From the land down under comes a band of balls-out Death Metal in the form of THE DEAD. Heavy on the low end, the band’s eponymous debut is a wall of gnashing teeth and churning fists with nothing left to nuance. There may be a swagger and sway to some of the tracks on the album, but the distinct characteristic throughout is a wave of crashing power and wrath. Songs are dispatched with all the delicacy of using a 5-pound hammer on an ice sculpture; guitars crunch, drums and vocals throttle with never ending brutality.

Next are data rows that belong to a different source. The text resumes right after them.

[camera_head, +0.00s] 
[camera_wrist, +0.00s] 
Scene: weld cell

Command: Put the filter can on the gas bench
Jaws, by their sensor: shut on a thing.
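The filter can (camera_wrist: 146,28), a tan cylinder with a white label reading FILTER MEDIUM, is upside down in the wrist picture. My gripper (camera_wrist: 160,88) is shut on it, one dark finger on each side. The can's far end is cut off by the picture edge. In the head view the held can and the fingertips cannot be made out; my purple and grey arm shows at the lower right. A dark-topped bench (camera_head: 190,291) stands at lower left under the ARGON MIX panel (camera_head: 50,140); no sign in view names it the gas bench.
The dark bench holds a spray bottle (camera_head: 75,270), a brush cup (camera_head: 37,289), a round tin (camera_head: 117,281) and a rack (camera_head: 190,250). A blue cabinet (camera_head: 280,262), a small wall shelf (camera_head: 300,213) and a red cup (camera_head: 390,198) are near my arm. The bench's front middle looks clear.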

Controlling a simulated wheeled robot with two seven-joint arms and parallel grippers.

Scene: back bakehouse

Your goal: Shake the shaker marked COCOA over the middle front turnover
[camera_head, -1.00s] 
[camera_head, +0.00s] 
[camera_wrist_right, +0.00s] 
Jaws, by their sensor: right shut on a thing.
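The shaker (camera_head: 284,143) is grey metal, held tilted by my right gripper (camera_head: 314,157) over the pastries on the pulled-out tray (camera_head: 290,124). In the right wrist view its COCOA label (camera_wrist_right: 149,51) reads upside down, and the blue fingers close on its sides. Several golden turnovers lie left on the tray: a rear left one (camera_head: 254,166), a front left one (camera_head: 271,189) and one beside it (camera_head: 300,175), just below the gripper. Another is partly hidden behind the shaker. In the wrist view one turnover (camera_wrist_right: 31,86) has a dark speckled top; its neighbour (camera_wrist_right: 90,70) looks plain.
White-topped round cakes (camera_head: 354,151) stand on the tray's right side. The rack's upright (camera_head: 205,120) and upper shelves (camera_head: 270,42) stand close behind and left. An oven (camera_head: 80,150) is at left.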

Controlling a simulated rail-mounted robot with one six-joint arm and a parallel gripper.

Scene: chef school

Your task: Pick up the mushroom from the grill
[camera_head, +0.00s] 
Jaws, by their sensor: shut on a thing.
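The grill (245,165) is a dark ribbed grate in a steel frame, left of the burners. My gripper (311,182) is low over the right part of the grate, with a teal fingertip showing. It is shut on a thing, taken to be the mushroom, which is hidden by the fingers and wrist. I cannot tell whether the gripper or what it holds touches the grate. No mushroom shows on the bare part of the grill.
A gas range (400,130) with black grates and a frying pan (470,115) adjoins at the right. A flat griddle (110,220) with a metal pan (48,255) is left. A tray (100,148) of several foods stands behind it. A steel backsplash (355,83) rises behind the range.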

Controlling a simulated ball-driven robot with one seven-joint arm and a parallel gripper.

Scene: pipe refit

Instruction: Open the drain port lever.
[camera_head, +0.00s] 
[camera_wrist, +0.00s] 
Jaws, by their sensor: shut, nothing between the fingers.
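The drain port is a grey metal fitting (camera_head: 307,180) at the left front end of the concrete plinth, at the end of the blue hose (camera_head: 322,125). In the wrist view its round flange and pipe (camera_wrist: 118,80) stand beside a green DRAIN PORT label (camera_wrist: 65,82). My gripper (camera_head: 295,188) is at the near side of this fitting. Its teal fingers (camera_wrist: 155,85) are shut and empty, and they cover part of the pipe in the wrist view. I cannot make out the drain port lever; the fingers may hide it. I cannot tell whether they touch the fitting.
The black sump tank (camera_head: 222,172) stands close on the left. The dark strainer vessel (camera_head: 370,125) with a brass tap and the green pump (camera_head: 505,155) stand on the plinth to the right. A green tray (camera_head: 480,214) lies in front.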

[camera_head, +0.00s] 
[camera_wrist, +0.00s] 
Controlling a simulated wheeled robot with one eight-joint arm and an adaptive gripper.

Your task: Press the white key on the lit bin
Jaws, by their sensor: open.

There is a technical aspect to THE DEAD’s approach on all of the songs and this is most prevalent in the bass, which is almost the driving force behind all the cuts. Playing more a slap-bass style than one that is dug out, one might be even convinced Fish or Les Claypool is manning the station at the low-end of the bands assault. Pings and zings of the bass are so at the front of the songs that the guitars drift in and out and get lost with the heavy deep grunts that bassist Adam Keleher grooves out over and over. Unfortunately, this all mixes in to a bit of a mundane sound of repetition with little by way of variation or change from song to song which brings the album down a few notches. Songwriting seems hell bent on churning out the same sound of fury so much that any original or unique avenues to the Death sound are lost.

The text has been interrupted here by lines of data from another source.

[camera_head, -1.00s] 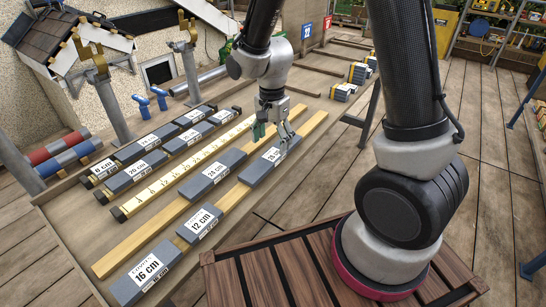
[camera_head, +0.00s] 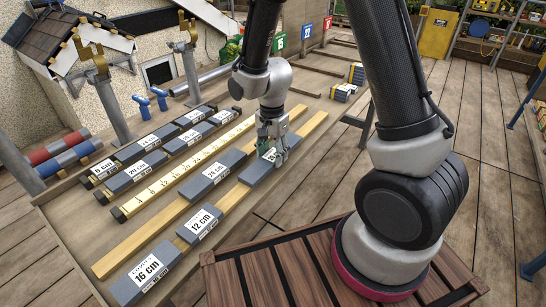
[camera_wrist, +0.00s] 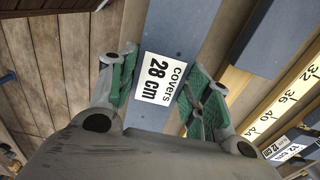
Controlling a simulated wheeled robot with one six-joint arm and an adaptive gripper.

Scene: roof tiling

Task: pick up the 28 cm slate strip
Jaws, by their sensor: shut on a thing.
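The 28 cm slate strip (camera_head: 261,173) is a blue-grey block with a white label. It lies on the near wooden rail of the table, at the rail's far right part. In the wrist view the strip (camera_wrist: 188,22) runs up between the fingers, and its label reads "covers 28 cm". My gripper (camera_head: 273,155) is shut on this strip, with its green finger pads (camera_wrist: 163,88) on both long sides. The fingers and wrist hide part of the label in the head view.
On the same rail lie the 12 cm strip (camera_head: 200,223) and the 16 cm strip (camera_head: 146,276). Another strip labelled 25 cm or similar (camera_head: 216,172) lies on the parallel rail. A yellow measuring rule (camera_head: 185,168) and more labelled strips (camera_head: 142,164) lie beyond.

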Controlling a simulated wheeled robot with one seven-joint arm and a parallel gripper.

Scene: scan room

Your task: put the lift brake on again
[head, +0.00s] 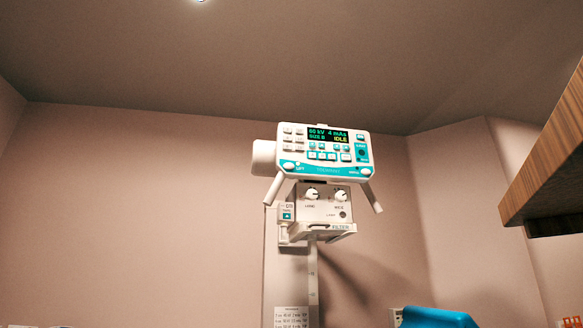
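The white and teal control head (325,150) of the X-ray unit is high in the middle of the head view, on an upright column (313,275). Its screen (328,134) reads 60 kV, 4 mAs, size B and IDLE. A small white knob or button (287,165) marked LIFT sits at the panel's lower left; whether the brake is on cannot be told. A similar one (366,171) is at the lower right, its label too small to read. Two white handles (273,189) (372,197) slant down below. My gripper is not in view.
Under the panel is a white box (322,208) with two dials and a tray marked FILTER. A wooden slab (545,155) juts in from the right, near the camera. A blue object (436,318) is cut off at the bottom. A printed sheet (291,318) is low by the column.

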Trying something different is attempted on the last track "Doomsayer”, which slows down the tempo and tries to achieve a shift from the other songs. What makes this endeavour futile or at least unworkable as a walk down a different path is that it sounds like the same formula as all the previous cuts has just been slowed down with no departure from the chords or bass lines to speak of. The band get pass marks for effort in the delving face-first into a cyclone of brawn, but the album overall just timidly goes through that same narrow fissure and ultimately is a bore at its essence.